▶ **What you should do**
Return the following lines and nothing else: the one holding "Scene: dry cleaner" and all those after it in the records below, unchanged, minus any pictures.

▶ **Records supplied**
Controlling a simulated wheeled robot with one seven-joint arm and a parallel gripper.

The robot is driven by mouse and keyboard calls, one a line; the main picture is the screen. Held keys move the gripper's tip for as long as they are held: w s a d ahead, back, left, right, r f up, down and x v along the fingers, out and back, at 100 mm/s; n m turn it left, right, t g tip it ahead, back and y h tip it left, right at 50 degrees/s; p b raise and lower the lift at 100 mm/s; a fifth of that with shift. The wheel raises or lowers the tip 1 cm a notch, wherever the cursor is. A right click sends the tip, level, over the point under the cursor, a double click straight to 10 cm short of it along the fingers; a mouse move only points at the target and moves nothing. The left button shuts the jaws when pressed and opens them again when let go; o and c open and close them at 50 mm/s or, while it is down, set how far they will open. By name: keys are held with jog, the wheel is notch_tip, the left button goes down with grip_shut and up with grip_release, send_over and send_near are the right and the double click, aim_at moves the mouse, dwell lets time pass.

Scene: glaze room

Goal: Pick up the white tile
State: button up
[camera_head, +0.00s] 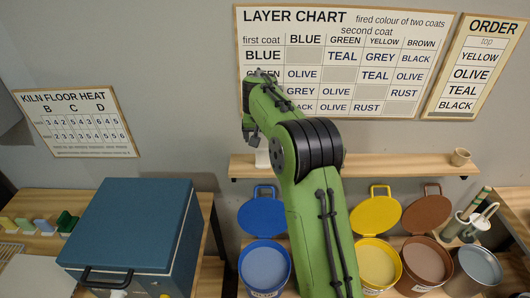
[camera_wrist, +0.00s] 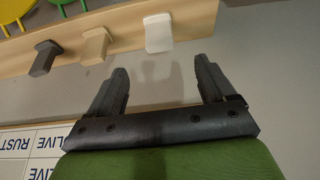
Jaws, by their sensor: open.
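The white tile (camera_wrist: 158,33) stands on the wooden shelf (camera_wrist: 120,38), shown in the wrist view. It is just beyond the fingertips and roughly centred between them, apart from both. In the head view a small white piece, likely the same tile (camera_head: 262,158), shows on the shelf beside my arm, partly hidden. My gripper (camera_wrist: 160,68) is open and empty, its two dark fingers spread. In the head view the gripper (camera_head: 251,133) is in front of the wall near the shelf, largely hidden by my arm.
A tan tile (camera_wrist: 95,46) and a dark grey tile (camera_wrist: 45,57) stand in line with the white one. Below are open blue (camera_head: 265,266), yellow (camera_head: 377,264) and brown (camera_head: 426,262) buckets. A blue kiln-like box (camera_head: 135,225) stands left.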

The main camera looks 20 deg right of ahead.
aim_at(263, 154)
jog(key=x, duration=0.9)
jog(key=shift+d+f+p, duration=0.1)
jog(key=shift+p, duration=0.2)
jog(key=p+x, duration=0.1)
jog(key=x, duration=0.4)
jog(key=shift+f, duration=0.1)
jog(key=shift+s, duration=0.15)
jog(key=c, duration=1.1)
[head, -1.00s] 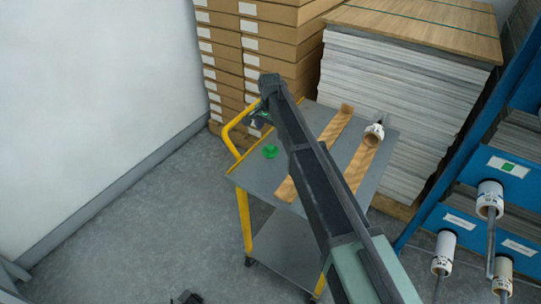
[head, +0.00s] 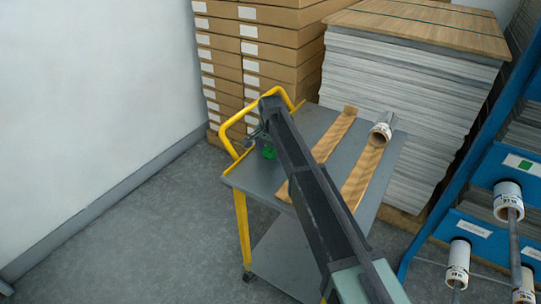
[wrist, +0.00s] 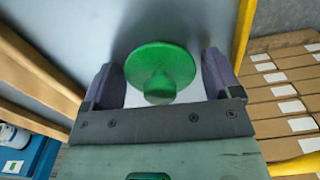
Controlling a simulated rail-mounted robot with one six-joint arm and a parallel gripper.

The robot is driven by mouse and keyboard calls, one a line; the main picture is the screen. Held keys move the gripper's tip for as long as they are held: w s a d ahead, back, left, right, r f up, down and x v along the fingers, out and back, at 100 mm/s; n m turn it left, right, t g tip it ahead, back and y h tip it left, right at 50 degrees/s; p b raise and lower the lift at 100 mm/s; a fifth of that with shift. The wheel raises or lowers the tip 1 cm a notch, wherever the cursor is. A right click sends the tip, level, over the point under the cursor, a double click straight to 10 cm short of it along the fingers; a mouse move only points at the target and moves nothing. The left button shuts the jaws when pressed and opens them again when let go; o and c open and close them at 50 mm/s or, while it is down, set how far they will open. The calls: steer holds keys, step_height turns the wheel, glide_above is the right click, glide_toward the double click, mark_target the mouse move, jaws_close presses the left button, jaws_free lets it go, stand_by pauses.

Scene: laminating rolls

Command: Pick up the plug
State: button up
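The green plug (wrist: 162,62) is a round disc with a smaller raised knob, lying on the grey top of the cart (head: 245,178). In the head view the plug (head: 270,153) is partly hidden behind my arm. My gripper (wrist: 165,75) is open, with one dark finger on each side of the plug in the wrist view. I see a gap between the plug and each finger. In the head view my gripper (head: 258,138) is small and mostly covered by my arm.
Two wooden strips (head: 334,135) lie on the cart, with a white-ended roll (head: 381,131) on one. The cart's yellow handle (head: 226,138) rises close to my gripper. Stacked brown boxes (head: 280,40), a sheet stack (head: 400,90) and a blue rack (head: 430,225) stand around.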

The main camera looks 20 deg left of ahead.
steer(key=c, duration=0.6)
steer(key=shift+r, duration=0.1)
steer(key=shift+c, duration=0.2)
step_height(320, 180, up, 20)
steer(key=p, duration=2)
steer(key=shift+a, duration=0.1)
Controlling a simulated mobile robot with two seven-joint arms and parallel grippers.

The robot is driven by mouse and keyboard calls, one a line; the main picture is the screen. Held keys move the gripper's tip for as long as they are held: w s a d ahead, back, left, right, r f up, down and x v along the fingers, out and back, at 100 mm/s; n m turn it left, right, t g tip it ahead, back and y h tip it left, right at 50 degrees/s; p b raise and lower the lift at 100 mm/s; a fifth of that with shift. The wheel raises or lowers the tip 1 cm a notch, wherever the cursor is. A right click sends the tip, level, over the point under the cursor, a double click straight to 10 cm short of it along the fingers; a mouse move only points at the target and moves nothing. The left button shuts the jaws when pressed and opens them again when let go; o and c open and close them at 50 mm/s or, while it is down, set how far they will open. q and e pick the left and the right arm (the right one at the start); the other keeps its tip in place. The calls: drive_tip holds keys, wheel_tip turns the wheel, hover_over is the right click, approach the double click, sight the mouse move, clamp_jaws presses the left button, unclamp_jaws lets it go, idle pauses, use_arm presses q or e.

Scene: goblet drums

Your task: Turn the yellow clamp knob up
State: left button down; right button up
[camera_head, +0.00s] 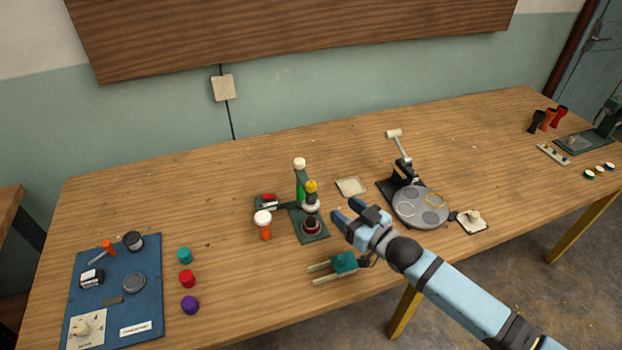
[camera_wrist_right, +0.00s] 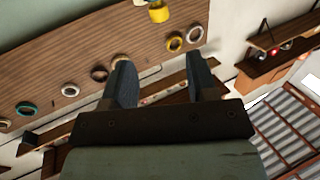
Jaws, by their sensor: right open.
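The yellow clamp knob (camera_head: 311,186) sits near the top of a small dark green clamp stand (camera_head: 313,232) in the middle of the table. A white collar is just below the knob, and a dark red round part is at the stand's foot. My right gripper (camera_head: 345,211) is open and empty, to the right of the stand and apart from the knob. Its two spread fingers also show in the right wrist view (camera_wrist_right: 164,84). A yellow thing (camera_wrist_right: 158,13) is cut off at that view's top edge; I cannot tell whether it is the knob. My left gripper is out of view.
An orange and white goblet drum (camera_head: 264,224) stands left of the clamp stand. A grey round plate device (camera_head: 420,207) is to the right. A blue mat (camera_head: 115,285) lies at left; bare table lies behind.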

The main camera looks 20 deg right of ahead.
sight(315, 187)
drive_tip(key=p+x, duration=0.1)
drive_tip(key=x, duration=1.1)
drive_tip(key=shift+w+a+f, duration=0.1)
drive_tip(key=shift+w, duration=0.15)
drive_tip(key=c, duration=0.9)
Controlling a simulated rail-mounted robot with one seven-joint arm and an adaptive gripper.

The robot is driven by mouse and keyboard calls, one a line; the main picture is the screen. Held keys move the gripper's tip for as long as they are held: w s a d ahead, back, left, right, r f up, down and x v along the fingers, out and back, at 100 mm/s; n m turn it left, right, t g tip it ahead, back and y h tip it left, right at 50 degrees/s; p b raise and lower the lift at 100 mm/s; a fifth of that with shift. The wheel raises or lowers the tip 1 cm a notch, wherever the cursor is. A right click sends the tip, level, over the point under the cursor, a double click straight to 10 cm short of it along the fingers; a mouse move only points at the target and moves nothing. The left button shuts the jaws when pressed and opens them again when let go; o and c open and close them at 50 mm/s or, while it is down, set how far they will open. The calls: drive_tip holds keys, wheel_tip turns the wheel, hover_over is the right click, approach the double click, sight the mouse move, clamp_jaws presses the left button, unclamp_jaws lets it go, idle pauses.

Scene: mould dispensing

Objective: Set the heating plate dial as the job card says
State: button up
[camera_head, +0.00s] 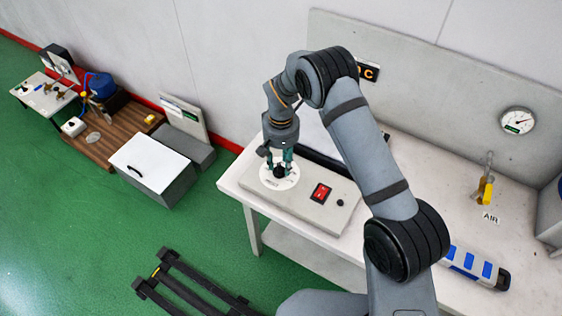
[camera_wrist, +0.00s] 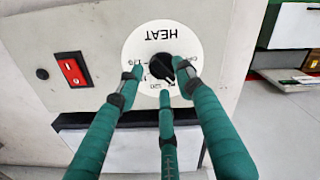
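The heating plate (camera_head: 318,208) is a light grey box on the white bench. Its black dial knob (camera_wrist: 158,66) sits on a round white face (camera_wrist: 139,45) lettered HEAT, upside down in the wrist view, with numbers partly covered by my fingers. My gripper (camera_head: 279,168) points down over the dial. In the wrist view its three green fingers (camera_wrist: 159,78) are spread around the knob. The right fingertip overlaps the knob's edge; contact is unclear. The left fingertip stands apart from it. The knob's exact setting is hard to read. No job card is readable.
A red rocker switch (camera_head: 320,193) and a small black button (camera_head: 340,203) sit beside the dial. A gauge (camera_head: 517,121) hangs on the back panel.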

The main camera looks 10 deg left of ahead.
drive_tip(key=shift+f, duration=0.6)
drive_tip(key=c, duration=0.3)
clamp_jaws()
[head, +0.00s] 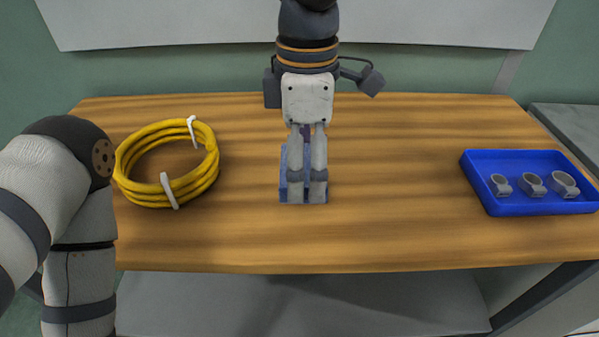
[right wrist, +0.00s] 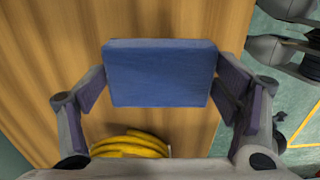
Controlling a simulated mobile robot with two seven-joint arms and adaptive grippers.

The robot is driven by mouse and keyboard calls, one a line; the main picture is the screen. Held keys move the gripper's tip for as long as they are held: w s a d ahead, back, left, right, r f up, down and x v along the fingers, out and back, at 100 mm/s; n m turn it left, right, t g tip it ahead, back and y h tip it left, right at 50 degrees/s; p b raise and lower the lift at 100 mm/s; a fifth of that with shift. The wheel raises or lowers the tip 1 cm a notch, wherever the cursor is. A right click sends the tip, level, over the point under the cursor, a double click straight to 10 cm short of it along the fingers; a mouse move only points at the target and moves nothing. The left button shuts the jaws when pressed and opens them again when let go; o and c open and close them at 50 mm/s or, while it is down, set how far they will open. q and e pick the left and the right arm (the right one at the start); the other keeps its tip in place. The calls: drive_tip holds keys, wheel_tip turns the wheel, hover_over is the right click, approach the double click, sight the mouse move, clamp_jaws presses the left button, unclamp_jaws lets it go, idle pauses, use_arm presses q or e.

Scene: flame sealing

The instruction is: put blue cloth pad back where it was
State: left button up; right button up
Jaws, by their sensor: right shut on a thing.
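The blue cloth pad (head: 284,178) is at the middle of the wooden table in the head view, mostly hidden behind my right gripper (head: 307,190). The gripper points down over the table and is shut on the pad. In the right wrist view the pad (right wrist: 160,74) shows as a blue block between the two fingers of my right gripper (right wrist: 162,95). I cannot tell whether the pad touches the table top. Only links of my left arm show at the left of the head view; its gripper is out of view.
A coil of yellow cable (head: 128,181) with white ties lies on the table (head: 400,170) to the left. It also shows in the right wrist view (right wrist: 130,146). A blue tray (head: 520,208) with three grey clamps stands at the right. The table between pad and tray is clear.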

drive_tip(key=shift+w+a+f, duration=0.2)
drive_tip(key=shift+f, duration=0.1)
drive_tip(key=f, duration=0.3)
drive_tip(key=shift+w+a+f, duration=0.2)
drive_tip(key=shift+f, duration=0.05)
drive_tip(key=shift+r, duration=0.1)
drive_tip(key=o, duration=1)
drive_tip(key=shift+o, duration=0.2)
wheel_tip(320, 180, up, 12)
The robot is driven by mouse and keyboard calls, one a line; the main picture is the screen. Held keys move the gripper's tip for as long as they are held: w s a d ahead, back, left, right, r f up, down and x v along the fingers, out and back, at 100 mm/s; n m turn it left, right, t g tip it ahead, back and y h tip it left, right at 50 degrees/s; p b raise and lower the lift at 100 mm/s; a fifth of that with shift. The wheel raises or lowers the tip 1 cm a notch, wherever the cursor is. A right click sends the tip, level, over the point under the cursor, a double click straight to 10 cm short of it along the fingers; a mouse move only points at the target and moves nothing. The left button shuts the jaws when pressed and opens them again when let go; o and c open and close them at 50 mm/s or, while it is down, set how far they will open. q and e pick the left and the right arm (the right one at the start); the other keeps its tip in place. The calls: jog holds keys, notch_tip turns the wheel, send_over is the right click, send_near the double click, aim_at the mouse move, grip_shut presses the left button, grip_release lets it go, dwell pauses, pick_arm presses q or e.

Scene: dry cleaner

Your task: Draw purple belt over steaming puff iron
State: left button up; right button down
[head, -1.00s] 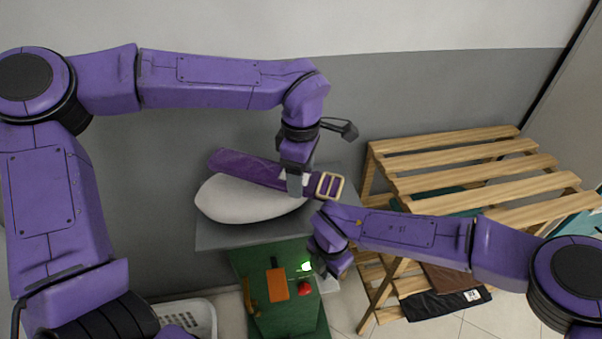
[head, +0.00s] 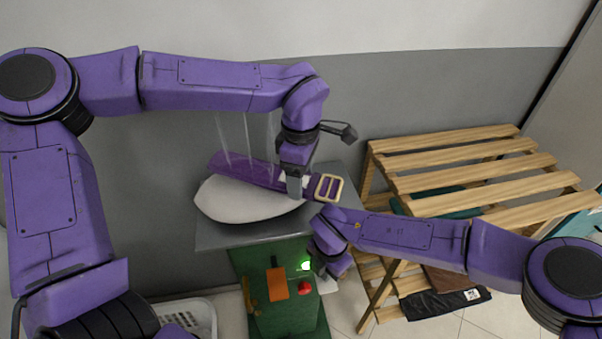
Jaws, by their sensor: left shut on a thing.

▶ **Response**
Scene: dry cleaner

Your task: Draw purple belt over steaming puff iron
State: left button up; right button down
[head, -1.00s] 
[head, +0.00s] 
Jaws, by their sensor: left shut on a thing.

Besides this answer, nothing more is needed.